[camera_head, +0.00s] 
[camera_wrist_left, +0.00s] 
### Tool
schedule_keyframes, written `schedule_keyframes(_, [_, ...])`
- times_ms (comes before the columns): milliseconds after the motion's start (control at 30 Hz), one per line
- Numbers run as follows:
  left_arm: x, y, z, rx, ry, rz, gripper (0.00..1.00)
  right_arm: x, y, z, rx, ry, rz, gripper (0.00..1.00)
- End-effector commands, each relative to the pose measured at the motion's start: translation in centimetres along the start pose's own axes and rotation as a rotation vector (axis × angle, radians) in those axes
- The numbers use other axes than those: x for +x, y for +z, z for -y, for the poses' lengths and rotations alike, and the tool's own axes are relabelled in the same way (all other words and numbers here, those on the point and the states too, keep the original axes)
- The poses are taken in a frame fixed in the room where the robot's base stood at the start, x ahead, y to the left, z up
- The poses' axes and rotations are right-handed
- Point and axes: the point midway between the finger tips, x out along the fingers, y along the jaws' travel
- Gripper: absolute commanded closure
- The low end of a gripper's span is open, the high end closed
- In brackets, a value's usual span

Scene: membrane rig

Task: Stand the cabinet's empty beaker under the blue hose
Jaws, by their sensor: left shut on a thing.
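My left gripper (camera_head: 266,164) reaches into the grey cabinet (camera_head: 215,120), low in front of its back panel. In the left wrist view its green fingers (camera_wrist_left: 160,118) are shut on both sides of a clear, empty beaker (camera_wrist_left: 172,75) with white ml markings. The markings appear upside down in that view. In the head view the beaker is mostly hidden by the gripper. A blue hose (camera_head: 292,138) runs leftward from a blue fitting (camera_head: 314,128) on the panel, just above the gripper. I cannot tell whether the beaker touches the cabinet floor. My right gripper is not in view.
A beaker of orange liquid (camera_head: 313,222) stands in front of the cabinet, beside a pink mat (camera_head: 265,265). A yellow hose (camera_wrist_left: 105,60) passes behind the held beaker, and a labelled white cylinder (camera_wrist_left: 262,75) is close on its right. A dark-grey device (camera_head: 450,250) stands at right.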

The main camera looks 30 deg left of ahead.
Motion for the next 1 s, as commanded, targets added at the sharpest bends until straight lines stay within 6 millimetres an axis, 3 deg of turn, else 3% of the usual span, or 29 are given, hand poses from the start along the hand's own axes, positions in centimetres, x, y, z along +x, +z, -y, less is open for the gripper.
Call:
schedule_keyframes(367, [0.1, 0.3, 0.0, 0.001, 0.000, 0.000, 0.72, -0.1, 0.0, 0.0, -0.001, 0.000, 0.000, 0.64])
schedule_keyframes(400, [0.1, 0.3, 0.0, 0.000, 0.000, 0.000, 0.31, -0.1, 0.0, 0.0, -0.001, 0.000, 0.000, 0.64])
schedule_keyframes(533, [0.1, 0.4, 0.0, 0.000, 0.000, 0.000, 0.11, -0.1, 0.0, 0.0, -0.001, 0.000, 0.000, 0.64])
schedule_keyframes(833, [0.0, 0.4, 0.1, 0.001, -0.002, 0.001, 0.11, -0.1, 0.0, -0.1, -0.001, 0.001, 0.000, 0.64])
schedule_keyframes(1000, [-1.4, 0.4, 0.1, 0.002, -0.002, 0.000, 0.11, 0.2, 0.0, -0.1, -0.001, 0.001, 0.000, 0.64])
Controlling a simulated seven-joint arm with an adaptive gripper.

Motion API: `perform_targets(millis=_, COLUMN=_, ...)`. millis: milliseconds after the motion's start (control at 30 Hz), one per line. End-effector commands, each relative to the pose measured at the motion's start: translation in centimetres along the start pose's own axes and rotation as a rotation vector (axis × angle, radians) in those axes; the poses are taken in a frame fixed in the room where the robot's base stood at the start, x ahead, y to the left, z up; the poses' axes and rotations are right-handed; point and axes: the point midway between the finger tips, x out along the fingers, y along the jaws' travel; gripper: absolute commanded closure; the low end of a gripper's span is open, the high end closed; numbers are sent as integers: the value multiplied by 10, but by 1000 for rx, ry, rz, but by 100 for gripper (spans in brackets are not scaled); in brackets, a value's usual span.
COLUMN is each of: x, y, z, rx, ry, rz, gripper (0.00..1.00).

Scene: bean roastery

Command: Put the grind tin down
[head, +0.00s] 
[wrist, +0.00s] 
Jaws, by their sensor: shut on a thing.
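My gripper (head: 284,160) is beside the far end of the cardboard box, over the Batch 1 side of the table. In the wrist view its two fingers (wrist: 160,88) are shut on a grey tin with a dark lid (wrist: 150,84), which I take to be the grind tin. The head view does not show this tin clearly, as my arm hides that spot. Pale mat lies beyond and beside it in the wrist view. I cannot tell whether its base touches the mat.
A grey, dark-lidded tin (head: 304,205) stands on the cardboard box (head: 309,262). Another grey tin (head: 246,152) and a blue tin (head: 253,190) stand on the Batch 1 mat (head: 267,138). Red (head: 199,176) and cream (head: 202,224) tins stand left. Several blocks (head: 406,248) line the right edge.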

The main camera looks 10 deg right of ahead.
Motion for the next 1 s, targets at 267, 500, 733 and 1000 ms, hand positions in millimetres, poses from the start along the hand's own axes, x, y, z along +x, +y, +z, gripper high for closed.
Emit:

* _WRITTEN EXERCISE_: Provide all the records again, word for word.

* _RESPONSE TO THIS EXERCISE_:
[camera_head, +0.00s] 
[camera_wrist_left, +0.00s] 
### Tool
schedule_keyframes, written `schedule_keyframes(_, [_, ...])`
- times_ms (comes before the columns): milliseconds after the motion's start (control at 30 Hz), one per line
- Numbers run as follows:
  left_arm: x, y, z, rx, ry, rz, gripper (0.00..1.00)
  right_arm: x, y, z, rx, ry, rz, gripper (0.00..1.00)
- End-effector commands, each relative to the pose measured at the motion's start: translation in centimetres along the start pose's own axes and rotation as a rotation vector (axis × angle, radians) in those axes
- The numbers use other axes than those: x for +x, y for +z, z for -y, for the poses' lengths and rotations alike, and the tool's own axes are relabelled in the same way (all other words and numbers here, those on the point and the states too, keep the original axes)
- The poses are taken in a frame fixed in the room where the robot's base stood at the start, x ahead, y to the left, z up
- The poses' axes and rotations are right-handed
- Point and axes: the point midway between the finger tips, x out along the fingers, y along the jaws' travel
- Gripper: absolute commanded closure
- The low end of a gripper's span is open, the high end closed
- In brackets, a value's usual span

Scene: membrane rig

Task: Stand the cabinet's empty beaker under the blue hose
Jaws, by their sensor: left shut on a thing.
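My left gripper (camera_head: 266,164) reaches into the grey cabinet (camera_head: 215,120), low in front of its back panel. In the left wrist view its green fingers (camera_wrist_left: 160,118) are shut on both sides of a clear, empty beaker (camera_wrist_left: 172,75) with white ml markings. The markings appear upside down in that view. In the head view the beaker is mostly hidden by the gripper. A blue hose (camera_head: 292,138) runs leftward from a blue fitting (camera_head: 314,128) on the panel, just above the gripper. I cannot tell whether the beaker touches the cabinet floor. My right gripper is not in view.
A beaker of orange liquid (camera_head: 313,222) stands in front of the cabinet, beside a pink mat (camera_head: 265,265). A yellow hose (camera_wrist_left: 105,60) passes behind the held beaker, and a labelled white cylinder (camera_wrist_left: 262,75) is close on its right. A dark-grey device (camera_head: 450,250) stands at right.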

The main camera looks 30 deg left of ahead.
Motion for the next 1 s, as commanded, targets added at the sharpest bends until straight lines stay within 6 millimetres an axis, 3 deg of turn, else 3% of the usual span, or 29 are given, hand poses from the start along the hand's own axes, positions in centimetres, x, y, z along +x, +z, -y, less is open for the gripper.
Call:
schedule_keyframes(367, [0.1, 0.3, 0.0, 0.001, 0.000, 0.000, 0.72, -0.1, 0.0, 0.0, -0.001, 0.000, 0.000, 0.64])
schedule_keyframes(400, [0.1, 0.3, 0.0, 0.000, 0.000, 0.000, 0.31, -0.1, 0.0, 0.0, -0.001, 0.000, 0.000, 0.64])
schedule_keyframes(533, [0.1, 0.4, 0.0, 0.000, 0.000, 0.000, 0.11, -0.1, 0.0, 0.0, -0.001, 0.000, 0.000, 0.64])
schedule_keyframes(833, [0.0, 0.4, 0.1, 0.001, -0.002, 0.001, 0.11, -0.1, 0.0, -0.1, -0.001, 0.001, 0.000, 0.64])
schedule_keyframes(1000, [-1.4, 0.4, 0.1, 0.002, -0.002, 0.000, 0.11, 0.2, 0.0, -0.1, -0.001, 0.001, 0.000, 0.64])
Controlling a simulated seven-joint arm with an adaptive gripper.

Motion API: `perform_targets(millis=_, COLUMN=_, ...)`. millis: milliseconds after the motion's start (control at 30 Hz), one per line. End-effector commands, each relative to the pose measured at the motion's start: translation in centimetres along the start pose's own axes and rotation as a rotation vector (axis × angle, radians) in those axes; the poses are taken in a frame fixed in the room where the robot's base stood at the start, x ahead, y to the left, z up; the poses' axes and rotations are right-handed; point and axes: the point midway between the finger tips, x out along the fingers, y along the jaws' travel; gripper: absolute commanded closure; the low end of a gripper's span is open, the high end closed; numbers are sent as integers: the value multiplied by 10, but by 1000 for rx, ry, rz, but by 100 for gripper (spans in brackets are not scaled); in brackets, a value's usual span.
COLUMN is each of: x, y, z, rx, ry, rz, gripper (0.00..1.00).

Scene: bean roastery

Command: Put the grind tin down
[head, +0.00s] 
[wrist, +0.00s] 
Jaws, by their sensor: shut on a thing.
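My gripper (head: 284,160) is beside the far end of the cardboard box, over the Batch 1 side of the table. In the wrist view its two fingers (wrist: 160,88) are shut on a grey tin with a dark lid (wrist: 150,84), which I take to be the grind tin. The head view does not show this tin clearly, as my arm hides that spot. Pale mat lies beyond and beside it in the wrist view. I cannot tell whether its base touches the mat.
A grey, dark-lidded tin (head: 304,205) stands on the cardboard box (head: 309,262). Another grey tin (head: 246,152) and a blue tin (head: 253,190) stand on the Batch 1 mat (head: 267,138). Red (head: 199,176) and cream (head: 202,224) tins stand left. Several blocks (head: 406,248) line the right edge.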

The main camera looks 10 deg right of ahead.
Motion for the next 1 s, targets at 267, 500, 733 and 1000 ms, hand positions in millimetres, poses from the start along the hand's own axes, x, y, z along +x, +y, +z, gripper high for closed.
Emit:

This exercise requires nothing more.